Simply: With the 4-1-4-1 playing how it did in the first half, there was never any real threat of a deeper-lying US player getting on the ball and eliminating a closing-out T&T defender off the dribble. Michael Bradley's the safety valve, so he can't take that risk, and no one else is back there with him. So in order to pull the defense apart the US had to constantly ping the ball back-and-forth amongst the defenders before eventually launching a diagonal to one of the overloads, then hoping it happened in the right spot/with the right timing to create a chance.
With McKennie back a little deeper, suddenly there was the opportunity for the US to eliminate defenders before those big switches were played, or even to get into situations where a switch wasn't even needed.
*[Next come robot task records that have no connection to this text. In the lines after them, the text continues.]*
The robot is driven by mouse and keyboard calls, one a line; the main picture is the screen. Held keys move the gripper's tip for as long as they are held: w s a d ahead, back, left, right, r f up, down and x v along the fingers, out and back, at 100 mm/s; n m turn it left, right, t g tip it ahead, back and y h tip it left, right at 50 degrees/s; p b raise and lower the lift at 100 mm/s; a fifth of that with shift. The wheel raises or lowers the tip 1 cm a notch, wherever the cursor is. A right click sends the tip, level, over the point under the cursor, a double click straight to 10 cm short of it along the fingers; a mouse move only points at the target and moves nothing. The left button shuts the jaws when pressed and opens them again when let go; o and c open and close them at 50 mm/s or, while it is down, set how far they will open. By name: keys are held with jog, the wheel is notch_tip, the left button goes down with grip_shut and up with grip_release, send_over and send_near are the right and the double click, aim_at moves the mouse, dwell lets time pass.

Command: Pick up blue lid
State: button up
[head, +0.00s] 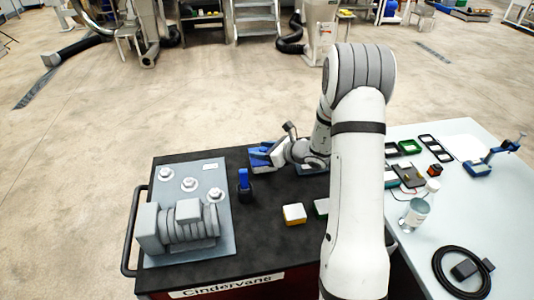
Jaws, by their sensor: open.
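A blue piece, seemingly the blue lid (261,164), lies near the back edge of the black cart top, left of my arm's wrist. My gripper (268,153) is open and right at this blue piece, reaching in from the right. The fingertips are small and partly merge with the blue, so I cannot tell whether they touch it. My wrist hides part of the area just to the right.
A black holder with a blue upright part (244,182) stands left of my gripper, beside a grey plate (222,247) carrying a motor-like unit (180,224). A yellow-and-white box (294,214) sits nearer. The pale table (425,265) at right holds a can (414,214) and cable (462,270).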

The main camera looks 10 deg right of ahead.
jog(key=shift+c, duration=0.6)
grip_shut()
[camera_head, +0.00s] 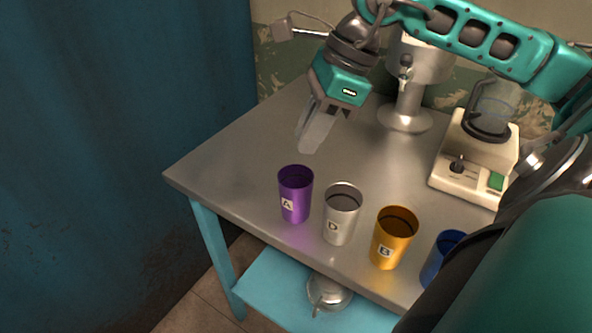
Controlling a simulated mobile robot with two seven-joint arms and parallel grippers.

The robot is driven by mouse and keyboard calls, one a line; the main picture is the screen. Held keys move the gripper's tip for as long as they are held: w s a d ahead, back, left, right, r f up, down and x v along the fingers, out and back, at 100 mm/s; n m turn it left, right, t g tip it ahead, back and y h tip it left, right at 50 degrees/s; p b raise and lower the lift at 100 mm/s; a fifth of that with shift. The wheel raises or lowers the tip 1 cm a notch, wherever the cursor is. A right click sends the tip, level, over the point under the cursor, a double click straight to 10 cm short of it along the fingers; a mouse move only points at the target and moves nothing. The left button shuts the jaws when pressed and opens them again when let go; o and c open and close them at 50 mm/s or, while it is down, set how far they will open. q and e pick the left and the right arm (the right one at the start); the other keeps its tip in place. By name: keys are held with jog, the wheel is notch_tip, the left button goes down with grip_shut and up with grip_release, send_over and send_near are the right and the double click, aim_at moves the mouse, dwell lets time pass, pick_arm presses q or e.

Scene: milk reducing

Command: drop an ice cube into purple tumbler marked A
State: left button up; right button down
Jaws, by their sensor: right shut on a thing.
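The purple tumbler marked A (294,207) stands upright near the table's front left edge, its dark opening facing up. My right gripper (318,128) hangs pointing down above the table, up and slightly right of the purple tumbler in the picture and apart from it. It is shut on a pale grey thing whose outline blends with the fingers. I cannot make out an ice cube clearly. My left gripper is not in view.
A silver tumbler marked D (340,222), an orange tumbler marked B (390,250) and a blue tumbler (436,262) stand in a row rightward. A metal dispenser (408,105) and a cream appliance (468,172) stand behind. The grey table (235,165) is clear at left.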

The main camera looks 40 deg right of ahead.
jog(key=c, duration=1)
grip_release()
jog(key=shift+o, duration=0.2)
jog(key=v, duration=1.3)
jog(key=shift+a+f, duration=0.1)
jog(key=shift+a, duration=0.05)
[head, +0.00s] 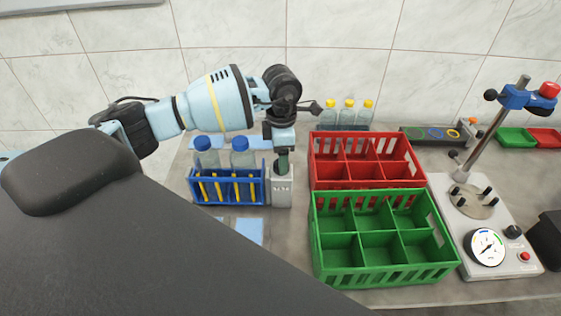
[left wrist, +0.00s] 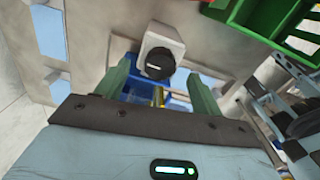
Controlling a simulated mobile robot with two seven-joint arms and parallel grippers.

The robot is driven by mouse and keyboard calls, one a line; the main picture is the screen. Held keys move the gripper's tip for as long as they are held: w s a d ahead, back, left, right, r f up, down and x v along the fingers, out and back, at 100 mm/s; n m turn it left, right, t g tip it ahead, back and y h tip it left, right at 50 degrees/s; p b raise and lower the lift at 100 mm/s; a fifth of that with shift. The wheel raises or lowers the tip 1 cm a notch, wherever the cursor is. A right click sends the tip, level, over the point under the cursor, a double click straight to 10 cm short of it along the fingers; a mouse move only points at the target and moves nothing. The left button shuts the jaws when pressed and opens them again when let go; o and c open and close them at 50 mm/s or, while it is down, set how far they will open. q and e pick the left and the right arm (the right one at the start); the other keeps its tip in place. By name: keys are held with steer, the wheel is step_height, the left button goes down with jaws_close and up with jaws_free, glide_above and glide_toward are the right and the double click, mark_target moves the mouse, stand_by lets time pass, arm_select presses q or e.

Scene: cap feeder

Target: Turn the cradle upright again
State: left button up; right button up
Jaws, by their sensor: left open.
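A blue slatted rack (head: 228,189), the likeliest cradle, stands upright at the left of the table. It holds blue-capped bottles (head: 240,155), and yellow strips show in its front. A light grey block (head: 282,192) with dark markings stands against its right end. My left gripper (head: 283,160) points down over the block's top. In the left wrist view, the open green fingers (left wrist: 160,82) have the grey block (left wrist: 165,38) with its black round part beyond them. Part of the blue rack (left wrist: 150,90) shows between them. I see no grip on anything. My right gripper is not in view.
Red (head: 365,175) and green (head: 385,265) divided crates stand close on the right. Yellow-capped bottles (head: 347,115) stand behind. A press with a gauge (head: 488,247) is farther right. Some table is clear in front of the rack.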

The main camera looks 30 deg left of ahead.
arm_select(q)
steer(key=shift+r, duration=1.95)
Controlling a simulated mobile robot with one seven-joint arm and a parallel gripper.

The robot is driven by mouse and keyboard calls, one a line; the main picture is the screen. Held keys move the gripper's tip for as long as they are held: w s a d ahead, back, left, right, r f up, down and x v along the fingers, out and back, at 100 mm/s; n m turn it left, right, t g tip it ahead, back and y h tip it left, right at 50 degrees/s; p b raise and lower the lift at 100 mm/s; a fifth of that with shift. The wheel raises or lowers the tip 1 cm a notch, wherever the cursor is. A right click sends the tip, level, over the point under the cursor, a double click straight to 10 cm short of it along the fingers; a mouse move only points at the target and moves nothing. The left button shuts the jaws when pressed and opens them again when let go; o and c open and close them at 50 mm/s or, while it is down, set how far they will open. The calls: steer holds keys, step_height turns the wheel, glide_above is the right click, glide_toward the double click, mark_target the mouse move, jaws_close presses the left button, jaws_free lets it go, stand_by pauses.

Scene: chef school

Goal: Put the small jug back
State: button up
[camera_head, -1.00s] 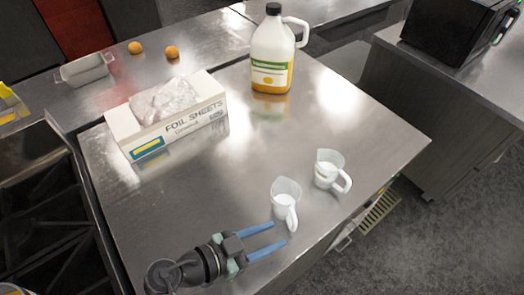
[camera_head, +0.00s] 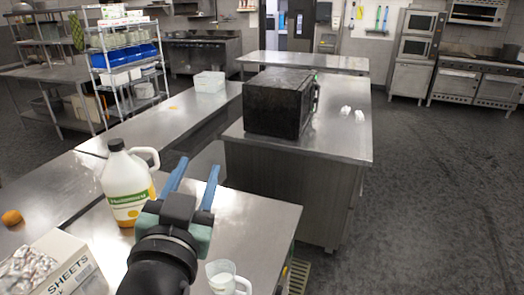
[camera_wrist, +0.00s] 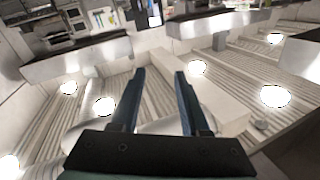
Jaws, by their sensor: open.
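A small white jug (camera_head: 222,280) stands on the near steel counter (camera_head: 258,225) at the bottom edge of the head view, partly cut off. No second small jug shows on this counter; that part is out of frame or behind my arm. My gripper (camera_head: 198,167) is raised, left of and above the visible jug, with its blue fingers apart and pointing away over the counter. In the wrist view my gripper (camera_wrist: 160,73) is open with nothing between the fingers.
A large bottle (camera_head: 127,190) and a foil sheets box (camera_head: 75,275) stand left of my arm. Beyond are a black oven-like box (camera_head: 278,103) and two small white items (camera_head: 352,113), too small to identify, on another counter (camera_head: 340,140). Open floor lies right.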

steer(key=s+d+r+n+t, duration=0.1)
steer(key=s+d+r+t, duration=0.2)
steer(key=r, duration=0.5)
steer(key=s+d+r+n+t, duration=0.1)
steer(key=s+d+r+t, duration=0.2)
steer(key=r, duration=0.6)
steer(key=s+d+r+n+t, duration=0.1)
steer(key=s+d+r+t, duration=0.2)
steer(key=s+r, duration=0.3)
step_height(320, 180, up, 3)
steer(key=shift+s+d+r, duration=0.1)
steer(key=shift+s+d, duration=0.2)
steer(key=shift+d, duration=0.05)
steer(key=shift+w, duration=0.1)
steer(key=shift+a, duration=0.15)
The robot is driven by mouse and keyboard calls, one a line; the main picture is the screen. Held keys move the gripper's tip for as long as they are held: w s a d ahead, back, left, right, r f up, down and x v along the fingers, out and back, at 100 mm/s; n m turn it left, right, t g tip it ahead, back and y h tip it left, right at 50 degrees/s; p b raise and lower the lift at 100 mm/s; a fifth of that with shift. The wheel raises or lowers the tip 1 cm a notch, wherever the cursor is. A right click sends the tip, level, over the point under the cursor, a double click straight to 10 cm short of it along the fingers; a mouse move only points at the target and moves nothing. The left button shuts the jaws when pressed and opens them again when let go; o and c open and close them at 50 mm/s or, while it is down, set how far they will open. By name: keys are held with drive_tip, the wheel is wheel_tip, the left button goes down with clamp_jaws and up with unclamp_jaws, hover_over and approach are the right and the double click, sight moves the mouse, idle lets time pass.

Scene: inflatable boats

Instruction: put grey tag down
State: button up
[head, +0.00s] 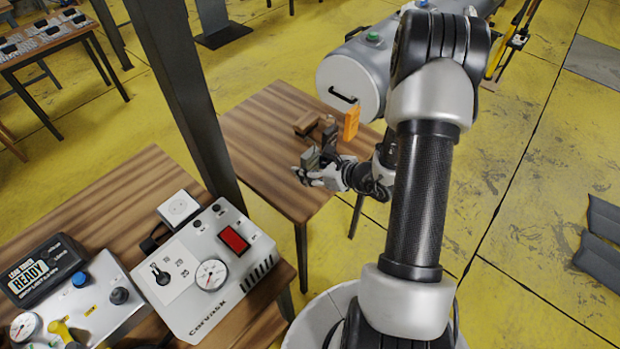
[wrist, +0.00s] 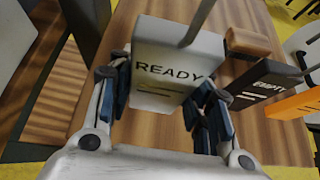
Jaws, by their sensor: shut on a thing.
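The grey tag (wrist: 172,62) is a light grey plate marked READY, with a thin rod rising from its far end in the wrist view. My gripper (wrist: 160,95) is shut on it, with one finger on each side. In the head view the tag (head: 310,159) shows small and darker at the tip of my gripper (head: 316,172), over the front part of a wooden table (head: 258,134). Whether the tag touches the tabletop cannot be told. The fingers hide part of its sides.
A dark tag marked EMPTY (wrist: 265,84), an orange tag (head: 351,123) and a brown wooden block (head: 306,123) are close by on the right in the wrist view. A grey cylinder (head: 352,85) is behind. A dark post (head: 185,90) stands left of the table.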

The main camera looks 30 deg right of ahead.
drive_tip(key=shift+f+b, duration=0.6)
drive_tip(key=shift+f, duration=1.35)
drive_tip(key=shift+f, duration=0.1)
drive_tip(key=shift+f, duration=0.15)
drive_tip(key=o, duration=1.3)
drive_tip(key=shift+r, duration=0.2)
It was a nice adjustment from Berhalter.
• Another nice adjustment was bringing Jordan Morris (who was excellent) on for Tyler Boyd (who was very good) at the hour mark. As soon as the Soca Warriors started chasing the game just a little bit it opened things up, and at that point Morris used his pace and quickness to find gaps in the final third.
• Shouts for Zardes and Aaron Long, who each had their first USMNT brace. Long, after struggling against Guyana, looked like his pre-injury self in this one, while Zardes had probably his best game in Red, White & Blue. Look up at that Lima clip, and then at that McKennie clip and you'll see both times that yes, it was Gyasi who started the sequence. And those weren't his only instances of good hold-up play on the evening.
And then, of course, this finish:
Lots of folks didn't think he had a performance like this in him. I am one of them. I am happily eating crow.
• That said, I'm also happy that Jozy Altidore is back and building toward fitness.